After about 10 minutes, I had really had enough of the jangly R&B thing she was playing - apparently to lull her kid into being calm and quiet - and I said to her: “Do you have any headphones?” She replied “No”, so I said: “In that case, would you mind turning your music off?”
Now, you might think I’m a moaning middle class idiot, and you’re quite right about that and I don’t care. If you don’t stand up to this sort of anti-social stuff then eventually it just wins. She was the one in the wrong.
“What’s the problem? Everyone’s talking on the bus.”
Interesting one, this. So her theory went that playing her music out loud was just a small extension of the general hubbub of people’s voices and therefore was perfectly acceptable. So, if I drink booze on the bus, I could defend that with “What’s your beef? Everyone drinks water on the P4”, or, if someone decided to have sex with their boyfriend on the back seats, they could pipe up with “Chillax, man, people kiss on the bus all the time.”
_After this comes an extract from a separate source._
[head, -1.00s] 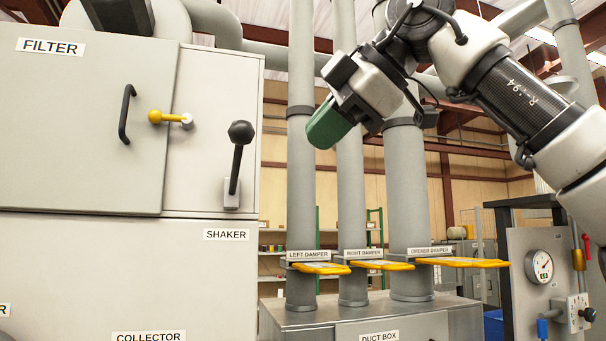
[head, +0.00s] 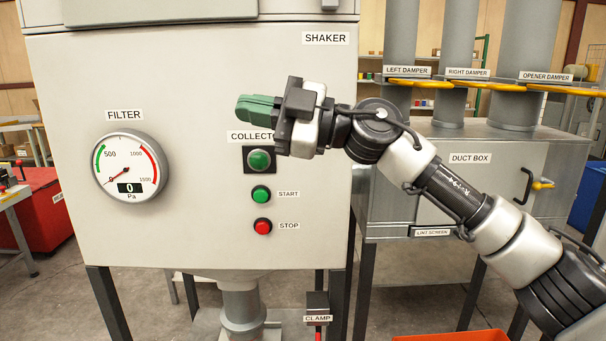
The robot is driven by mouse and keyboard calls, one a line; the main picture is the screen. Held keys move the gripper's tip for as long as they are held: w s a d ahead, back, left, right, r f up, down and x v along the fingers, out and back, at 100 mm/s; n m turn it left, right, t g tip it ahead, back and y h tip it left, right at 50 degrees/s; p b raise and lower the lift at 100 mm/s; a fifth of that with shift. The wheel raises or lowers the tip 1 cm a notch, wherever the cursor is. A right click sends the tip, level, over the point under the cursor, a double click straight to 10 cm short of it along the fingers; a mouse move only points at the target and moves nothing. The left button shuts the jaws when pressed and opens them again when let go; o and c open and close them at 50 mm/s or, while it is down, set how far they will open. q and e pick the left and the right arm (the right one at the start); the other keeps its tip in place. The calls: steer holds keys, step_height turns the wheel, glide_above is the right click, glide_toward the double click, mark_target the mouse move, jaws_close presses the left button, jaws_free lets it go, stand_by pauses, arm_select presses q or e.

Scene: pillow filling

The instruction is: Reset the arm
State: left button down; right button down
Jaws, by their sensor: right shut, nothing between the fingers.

“Sorry, but this is a public place, and not everyone wants to hear the same music as you do," came my rather cringeworthy reply, after which I swiftly buried my head in my scarf and hoped we’d come to the end of this interaction. Unfortunately she began to mutter defensively at everyone else in the bus, and I caught one of her remarks: “She’s the only one complaining. She’s probably drunk.”
Would you have let that go? I’m afraid I did not. I turned and flashed my eyes at her. “I haven’t had a drink actually,” I began, lying of course. I’d had a Chardonnay at the Brixton Ritzy. “Why would you say that?”
“Don’t talk to me. Don’t talk to me. Don’t talk to me,” the woman replied, in potentially the most defensive tone I’ve ever encountered as a direct response to something I said. What do you say to that? If I’d started saying something I’d have got another “Don’t talk to me”, so it was pointless. I turned, hid and fumed.
“Thank you,” she said. She might as well have added “I win”.